Raw records

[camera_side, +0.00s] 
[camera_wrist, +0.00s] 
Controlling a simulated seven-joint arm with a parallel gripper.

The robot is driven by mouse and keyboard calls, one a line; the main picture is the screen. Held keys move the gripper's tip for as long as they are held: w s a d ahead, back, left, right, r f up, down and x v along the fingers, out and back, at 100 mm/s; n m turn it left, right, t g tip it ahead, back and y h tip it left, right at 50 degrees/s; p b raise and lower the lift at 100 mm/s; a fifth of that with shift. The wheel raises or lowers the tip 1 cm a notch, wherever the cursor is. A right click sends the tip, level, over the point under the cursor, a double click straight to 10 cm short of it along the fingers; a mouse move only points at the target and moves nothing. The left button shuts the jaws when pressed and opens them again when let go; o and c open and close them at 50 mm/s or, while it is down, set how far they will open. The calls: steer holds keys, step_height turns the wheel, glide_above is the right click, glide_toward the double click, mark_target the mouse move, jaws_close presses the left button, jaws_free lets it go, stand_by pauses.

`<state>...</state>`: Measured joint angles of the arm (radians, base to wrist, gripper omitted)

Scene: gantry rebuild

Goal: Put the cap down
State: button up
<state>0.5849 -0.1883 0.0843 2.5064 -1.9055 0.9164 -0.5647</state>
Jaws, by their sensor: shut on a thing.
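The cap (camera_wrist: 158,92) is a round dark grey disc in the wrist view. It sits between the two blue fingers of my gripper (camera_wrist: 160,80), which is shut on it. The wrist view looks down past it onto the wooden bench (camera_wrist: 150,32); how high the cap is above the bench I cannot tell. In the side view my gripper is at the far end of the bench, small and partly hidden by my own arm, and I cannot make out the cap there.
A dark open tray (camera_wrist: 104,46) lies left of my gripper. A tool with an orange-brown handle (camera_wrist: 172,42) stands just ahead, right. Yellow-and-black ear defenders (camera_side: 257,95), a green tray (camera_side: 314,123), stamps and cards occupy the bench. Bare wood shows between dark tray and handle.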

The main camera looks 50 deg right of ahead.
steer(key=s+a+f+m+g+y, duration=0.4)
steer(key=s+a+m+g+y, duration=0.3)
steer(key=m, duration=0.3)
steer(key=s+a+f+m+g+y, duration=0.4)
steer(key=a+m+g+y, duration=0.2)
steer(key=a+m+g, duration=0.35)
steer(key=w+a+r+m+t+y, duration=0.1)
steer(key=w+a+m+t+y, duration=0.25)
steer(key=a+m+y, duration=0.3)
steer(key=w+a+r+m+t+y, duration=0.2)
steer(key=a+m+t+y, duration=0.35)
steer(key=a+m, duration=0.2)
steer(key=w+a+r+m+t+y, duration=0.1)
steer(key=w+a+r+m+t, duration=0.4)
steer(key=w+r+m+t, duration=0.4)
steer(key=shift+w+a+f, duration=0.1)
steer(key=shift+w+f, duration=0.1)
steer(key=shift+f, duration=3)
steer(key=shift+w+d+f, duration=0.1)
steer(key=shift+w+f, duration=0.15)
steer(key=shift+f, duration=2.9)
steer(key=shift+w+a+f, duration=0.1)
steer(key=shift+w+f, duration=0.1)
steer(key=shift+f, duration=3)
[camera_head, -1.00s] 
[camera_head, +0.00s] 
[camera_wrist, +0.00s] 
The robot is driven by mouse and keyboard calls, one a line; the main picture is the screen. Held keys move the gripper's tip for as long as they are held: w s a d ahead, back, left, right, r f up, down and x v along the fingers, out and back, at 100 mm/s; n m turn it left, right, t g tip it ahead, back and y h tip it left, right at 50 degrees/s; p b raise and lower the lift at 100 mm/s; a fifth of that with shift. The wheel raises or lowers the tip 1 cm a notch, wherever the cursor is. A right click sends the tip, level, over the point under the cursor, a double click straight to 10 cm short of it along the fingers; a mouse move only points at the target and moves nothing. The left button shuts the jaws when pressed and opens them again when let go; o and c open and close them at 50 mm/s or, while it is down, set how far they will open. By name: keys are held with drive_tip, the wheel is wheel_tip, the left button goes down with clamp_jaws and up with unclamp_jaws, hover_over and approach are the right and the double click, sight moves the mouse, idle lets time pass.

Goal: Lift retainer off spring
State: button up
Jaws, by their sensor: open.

WHAT YOU HAVE TO DO
Check each line of the data above for the word "Goal" and say how many lines have it. Give the number alone.

ANSWER FOR THE TASK
2